Search code examples
gitgit-filter

git clean filter shows differences in the result of git diff


I setup a clean filter to apply autoformat with uncrustify. The corresponding smudge filter does nothing, it just calls cat.

[filter "autoformat"]
        clean = uncrustify -c ~/tmp/autoformat/uncrustify.cfg --replace
        smudge = cat

My problem is that when I checkout e.g. master, git says my working tree differs from the commit, and the difference that shows is what the clean filter does.

It seems that the clean filter is applied before diff. Is that correct? Is it possible to disable this? Would it be a good idea?

I would like a solution where autoformat is applied to the staging area, that is only the hunks that were staged. Isn't clean filter an appropriate solution?


With a master commit that does not conform to my coding standard in my uncrustify config, checkout -f HEAD^ followed by checkout master -f shows a diff. This is both confusing and cumbersome (git refuses to checkout something else, to prevent losing changes).


Solution

  • It seems that the clean filter is applied before diff. Is that correct?

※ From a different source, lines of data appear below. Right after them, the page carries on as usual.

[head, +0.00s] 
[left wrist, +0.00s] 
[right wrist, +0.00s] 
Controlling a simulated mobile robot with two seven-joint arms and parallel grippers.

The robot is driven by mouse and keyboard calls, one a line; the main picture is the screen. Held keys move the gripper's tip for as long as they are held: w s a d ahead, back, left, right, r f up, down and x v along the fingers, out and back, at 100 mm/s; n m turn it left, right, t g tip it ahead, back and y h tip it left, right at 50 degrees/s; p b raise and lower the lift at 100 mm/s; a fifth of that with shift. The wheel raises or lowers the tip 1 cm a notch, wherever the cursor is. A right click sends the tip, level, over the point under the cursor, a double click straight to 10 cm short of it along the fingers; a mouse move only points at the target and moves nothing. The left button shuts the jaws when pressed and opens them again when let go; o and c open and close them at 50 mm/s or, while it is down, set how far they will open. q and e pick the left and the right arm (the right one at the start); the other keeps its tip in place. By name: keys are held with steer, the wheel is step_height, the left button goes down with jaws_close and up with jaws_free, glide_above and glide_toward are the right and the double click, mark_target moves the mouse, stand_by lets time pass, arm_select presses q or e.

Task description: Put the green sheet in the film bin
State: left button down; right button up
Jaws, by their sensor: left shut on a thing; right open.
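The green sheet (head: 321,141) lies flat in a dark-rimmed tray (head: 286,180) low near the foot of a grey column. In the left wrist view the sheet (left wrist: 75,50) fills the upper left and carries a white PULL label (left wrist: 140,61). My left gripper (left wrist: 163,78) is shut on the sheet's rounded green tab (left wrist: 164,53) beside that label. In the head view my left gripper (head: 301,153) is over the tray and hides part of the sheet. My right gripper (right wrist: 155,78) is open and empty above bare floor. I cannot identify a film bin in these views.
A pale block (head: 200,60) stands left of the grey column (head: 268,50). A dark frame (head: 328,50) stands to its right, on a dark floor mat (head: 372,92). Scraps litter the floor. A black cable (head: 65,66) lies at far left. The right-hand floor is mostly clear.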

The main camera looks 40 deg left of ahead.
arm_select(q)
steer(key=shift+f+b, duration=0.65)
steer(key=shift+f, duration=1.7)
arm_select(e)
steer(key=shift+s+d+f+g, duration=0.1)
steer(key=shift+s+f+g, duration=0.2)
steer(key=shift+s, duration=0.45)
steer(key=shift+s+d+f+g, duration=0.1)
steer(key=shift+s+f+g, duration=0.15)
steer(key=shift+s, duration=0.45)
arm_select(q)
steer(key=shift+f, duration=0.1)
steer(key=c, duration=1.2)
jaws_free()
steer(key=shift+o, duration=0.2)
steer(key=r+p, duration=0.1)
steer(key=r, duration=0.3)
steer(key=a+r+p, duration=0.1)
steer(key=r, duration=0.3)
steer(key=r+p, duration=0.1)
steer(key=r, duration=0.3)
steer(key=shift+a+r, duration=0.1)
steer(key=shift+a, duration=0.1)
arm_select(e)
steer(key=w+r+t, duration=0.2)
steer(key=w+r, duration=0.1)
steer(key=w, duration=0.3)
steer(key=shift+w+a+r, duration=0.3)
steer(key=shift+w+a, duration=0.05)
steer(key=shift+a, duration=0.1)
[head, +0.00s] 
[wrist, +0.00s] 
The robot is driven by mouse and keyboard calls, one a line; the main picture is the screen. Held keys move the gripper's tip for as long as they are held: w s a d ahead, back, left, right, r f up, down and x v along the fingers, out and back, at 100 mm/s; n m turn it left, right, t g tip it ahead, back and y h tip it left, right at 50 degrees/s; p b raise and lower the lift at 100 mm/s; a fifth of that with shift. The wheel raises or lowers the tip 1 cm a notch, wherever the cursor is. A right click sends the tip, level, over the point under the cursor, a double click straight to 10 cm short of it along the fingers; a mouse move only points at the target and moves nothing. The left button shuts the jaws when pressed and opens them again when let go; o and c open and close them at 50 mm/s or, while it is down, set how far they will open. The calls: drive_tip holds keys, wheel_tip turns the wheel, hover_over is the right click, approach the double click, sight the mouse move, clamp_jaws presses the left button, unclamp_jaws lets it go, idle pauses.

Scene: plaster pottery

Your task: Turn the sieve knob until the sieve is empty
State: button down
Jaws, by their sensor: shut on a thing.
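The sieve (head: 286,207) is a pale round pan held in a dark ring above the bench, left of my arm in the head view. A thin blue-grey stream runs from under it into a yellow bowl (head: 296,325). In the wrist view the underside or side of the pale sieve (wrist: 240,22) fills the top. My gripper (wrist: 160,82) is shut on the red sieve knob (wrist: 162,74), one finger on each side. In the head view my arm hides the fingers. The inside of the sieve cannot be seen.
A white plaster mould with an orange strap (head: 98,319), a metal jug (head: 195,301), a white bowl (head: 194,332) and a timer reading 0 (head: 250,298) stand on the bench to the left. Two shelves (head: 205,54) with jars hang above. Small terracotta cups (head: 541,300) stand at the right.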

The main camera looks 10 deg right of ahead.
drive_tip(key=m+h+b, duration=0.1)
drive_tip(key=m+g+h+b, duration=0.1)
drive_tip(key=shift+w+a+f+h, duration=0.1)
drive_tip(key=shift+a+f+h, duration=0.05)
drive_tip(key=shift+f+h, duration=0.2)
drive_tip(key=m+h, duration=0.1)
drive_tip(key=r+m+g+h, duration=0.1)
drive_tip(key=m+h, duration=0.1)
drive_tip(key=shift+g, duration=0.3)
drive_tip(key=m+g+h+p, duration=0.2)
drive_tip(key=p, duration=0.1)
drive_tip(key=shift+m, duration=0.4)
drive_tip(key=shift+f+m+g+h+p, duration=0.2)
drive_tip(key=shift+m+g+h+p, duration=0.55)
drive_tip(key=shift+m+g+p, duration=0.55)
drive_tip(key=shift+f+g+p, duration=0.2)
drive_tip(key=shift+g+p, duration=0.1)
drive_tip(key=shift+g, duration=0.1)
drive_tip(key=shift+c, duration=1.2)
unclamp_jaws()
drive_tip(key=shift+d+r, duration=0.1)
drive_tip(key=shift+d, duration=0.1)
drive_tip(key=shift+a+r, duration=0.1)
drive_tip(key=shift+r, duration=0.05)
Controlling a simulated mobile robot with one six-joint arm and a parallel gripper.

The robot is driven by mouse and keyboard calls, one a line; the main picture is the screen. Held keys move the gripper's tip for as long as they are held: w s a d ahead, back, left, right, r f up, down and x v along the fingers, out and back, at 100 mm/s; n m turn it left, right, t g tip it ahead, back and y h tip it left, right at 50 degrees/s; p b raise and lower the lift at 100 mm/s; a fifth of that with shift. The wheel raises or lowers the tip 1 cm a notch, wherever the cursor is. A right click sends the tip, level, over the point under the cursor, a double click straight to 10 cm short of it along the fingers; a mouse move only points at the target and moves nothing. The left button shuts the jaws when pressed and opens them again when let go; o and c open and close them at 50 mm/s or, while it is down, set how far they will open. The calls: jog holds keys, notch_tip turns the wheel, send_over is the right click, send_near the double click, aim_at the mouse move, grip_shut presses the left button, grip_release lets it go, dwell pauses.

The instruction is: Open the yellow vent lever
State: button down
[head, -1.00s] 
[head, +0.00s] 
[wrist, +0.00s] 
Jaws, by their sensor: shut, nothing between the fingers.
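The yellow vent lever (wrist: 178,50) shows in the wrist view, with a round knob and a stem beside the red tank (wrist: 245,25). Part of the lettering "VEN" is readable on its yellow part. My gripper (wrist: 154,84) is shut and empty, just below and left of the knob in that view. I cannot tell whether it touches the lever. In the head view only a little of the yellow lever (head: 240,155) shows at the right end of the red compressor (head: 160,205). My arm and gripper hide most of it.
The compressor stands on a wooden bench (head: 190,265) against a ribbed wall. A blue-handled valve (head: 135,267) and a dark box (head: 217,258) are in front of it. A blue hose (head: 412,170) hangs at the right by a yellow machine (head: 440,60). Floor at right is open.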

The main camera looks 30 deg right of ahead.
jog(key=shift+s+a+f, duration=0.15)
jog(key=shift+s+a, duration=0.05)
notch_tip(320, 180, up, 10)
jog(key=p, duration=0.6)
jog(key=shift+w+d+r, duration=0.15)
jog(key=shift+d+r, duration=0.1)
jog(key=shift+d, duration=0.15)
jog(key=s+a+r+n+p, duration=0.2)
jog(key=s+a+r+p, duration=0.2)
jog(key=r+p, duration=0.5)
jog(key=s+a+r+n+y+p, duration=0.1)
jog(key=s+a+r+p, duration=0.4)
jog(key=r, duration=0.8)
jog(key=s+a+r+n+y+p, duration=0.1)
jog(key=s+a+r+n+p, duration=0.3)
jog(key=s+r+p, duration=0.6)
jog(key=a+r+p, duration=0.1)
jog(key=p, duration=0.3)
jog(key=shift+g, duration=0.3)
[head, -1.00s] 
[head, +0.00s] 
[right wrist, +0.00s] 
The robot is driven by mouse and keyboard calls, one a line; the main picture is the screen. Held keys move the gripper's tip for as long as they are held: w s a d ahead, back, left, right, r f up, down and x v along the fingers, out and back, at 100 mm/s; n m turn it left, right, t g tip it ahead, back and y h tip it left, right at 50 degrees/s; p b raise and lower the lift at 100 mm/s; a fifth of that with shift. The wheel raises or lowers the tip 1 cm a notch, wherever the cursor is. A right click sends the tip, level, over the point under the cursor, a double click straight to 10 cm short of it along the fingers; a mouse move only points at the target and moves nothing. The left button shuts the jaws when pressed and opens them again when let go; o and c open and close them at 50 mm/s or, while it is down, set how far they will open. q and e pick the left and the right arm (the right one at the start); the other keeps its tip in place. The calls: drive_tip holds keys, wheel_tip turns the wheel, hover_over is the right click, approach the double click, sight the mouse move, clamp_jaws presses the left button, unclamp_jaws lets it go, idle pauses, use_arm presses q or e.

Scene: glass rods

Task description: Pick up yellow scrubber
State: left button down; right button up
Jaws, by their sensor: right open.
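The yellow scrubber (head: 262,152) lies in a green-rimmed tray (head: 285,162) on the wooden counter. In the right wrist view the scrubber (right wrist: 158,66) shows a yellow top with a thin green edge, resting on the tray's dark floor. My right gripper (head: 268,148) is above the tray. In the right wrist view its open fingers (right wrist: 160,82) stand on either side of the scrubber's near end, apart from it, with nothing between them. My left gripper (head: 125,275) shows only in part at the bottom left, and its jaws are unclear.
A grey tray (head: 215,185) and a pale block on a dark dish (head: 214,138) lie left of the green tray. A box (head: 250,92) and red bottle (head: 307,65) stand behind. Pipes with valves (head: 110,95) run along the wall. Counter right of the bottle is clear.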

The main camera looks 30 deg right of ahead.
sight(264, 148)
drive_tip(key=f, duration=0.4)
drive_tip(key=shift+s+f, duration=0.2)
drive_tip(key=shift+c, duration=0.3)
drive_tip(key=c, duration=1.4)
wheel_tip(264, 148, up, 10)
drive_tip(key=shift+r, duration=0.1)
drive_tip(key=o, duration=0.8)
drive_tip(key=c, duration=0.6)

    Yes. In at least some cases it must be. Consider, for instance, what happens if the smudge filter consists of, say, "double every character" and the clean filter consists of "remove the doubling"—or, if that seems too peculiar, if the smudge filter consists of "translate into some alternate character set" and the clean filter translates back.

    A git diff to compare the work-tree against an actual commit must either run the smudge filter on the commit's content, or run the clean filter on the work-tree's content. Or it might even run both, with the output going to temporary files. (I'm pretty sure I tested this once, long ago, and found that the approach Git used was to run the clean filter, rather than the smudge filter. But see Cyker's comment, which suggests it runs both filters and then diffs smudged results.)

    Is it possible to disable this? Would it be a good idea?

    See above—at best you might have a "run only the smudge filter" option (but there is none).

    Note that what's in the index is already clean, by definition. Cleaning happens on the transition from work-tree to index; smudging happen on the transition from index to work-tree.

    Existing commits are strictly read-only and extracting a commit into the index makes no changes. Hence, while the index contents are clean by definition, if the clean filter itself has changed, they may not match what you would get by re-running the filter.

    I would like a solution where autoformat is applied to the staging area, that is only the hunks that were staged. Isn't clean filter an appropriate solution?

    This does not work the way you are thinking.

    Running git add does not apply diff hunks to the index copy: running git add copies the entire work-tree file into the index. The whole thing gets cleaned.

    Running git add -p also does not actually apply diff hunks to the index copy, because it literally can't. Instead, git add -p extracts the index copy to a temporary file, applies a diff hunk to the temporary file, and then copies the entire temporary file (with applied hunk) into the index, running that through the clean filter. Once again the whole thing gets cleaned—it's just that "the whole thing" is a temporary file built by patching the smudged index copy.

    In other words, the index copy of each file is an entity unto itself, independent of the HEAD commit copy and the work-tree copy. Git starts out, at git checkout time, by just copying the commit copy of the file directly into the index (no changes, no filters), then copies the index copy of the file into the work-tree (smudge filter). At git add time, Git runs the clean filter on the work-tree file (or the patched result) and stuffs that into the index.1


    1Technically, the index holds not the files themselves, but rather their content hashes. Adding a file consists of writing the file into the repository! The hash ID of the resulting blob object goes into the index. The index entry keeps the blob from being garbage-collected, if the index is the only place the blob is used (if the blob matches some committed blob then it's safe from the Grim Collector).